To do: Search the data for the word "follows" and copy every line where it occurs.

Start of Raw records

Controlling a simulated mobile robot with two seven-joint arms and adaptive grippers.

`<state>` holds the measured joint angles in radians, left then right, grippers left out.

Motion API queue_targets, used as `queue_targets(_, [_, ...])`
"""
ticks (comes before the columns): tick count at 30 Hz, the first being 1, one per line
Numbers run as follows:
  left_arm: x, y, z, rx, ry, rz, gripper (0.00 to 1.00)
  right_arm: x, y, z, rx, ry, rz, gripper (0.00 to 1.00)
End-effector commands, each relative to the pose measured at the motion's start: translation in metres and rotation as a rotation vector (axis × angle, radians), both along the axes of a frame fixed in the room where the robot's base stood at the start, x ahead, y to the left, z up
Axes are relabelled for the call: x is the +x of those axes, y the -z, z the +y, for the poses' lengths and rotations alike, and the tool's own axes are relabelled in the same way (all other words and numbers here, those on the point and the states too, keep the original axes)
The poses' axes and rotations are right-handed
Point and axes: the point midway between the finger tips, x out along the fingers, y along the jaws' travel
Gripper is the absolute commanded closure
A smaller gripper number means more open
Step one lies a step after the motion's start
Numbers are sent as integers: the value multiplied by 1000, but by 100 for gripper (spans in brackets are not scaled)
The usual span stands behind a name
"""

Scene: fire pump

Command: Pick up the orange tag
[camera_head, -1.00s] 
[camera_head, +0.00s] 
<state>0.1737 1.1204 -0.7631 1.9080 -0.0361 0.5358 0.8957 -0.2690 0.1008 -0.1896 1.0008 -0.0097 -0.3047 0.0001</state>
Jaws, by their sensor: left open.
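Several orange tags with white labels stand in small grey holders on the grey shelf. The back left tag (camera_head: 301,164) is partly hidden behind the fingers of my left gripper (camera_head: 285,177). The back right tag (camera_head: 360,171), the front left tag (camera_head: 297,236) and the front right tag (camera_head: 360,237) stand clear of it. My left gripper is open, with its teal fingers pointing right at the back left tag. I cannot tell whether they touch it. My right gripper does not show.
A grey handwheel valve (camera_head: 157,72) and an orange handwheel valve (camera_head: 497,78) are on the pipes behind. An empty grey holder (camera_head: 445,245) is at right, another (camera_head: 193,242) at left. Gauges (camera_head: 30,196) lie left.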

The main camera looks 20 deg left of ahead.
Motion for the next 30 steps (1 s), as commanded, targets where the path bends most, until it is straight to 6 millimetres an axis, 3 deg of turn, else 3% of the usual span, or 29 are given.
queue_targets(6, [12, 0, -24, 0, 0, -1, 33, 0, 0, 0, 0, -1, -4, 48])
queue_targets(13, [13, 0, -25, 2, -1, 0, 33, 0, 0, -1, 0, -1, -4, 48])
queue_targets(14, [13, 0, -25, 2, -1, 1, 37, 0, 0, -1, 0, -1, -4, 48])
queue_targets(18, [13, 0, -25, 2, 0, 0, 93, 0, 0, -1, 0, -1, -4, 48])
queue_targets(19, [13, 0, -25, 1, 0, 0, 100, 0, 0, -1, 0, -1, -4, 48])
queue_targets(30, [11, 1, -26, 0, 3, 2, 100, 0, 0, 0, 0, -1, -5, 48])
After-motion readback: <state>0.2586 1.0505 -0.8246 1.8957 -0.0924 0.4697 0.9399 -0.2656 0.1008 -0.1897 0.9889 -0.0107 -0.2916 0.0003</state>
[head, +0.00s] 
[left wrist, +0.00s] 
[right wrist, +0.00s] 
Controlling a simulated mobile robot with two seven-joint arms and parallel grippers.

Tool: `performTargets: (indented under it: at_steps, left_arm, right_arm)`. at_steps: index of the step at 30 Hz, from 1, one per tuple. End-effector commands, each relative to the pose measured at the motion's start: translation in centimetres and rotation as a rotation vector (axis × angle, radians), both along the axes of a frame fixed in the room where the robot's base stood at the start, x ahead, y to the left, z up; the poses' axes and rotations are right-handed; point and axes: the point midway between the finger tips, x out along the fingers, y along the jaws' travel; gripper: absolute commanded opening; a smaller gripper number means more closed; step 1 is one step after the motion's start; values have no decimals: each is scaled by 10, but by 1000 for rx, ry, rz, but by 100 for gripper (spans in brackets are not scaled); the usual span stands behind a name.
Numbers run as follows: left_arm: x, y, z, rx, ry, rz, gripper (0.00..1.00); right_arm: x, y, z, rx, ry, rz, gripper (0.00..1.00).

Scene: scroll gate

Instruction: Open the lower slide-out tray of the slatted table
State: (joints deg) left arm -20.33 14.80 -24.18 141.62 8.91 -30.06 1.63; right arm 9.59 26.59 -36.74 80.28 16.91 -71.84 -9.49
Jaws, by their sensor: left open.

End of Raw records

Solution to the problem:
Numbers run as follows:
Numbers run as follows: left_arm: x, y, z, rx, ry, rz, gripper (0.00..1.00); right_arm: x, y, z, rx, ry, rz, gripper (0.00..1.00).

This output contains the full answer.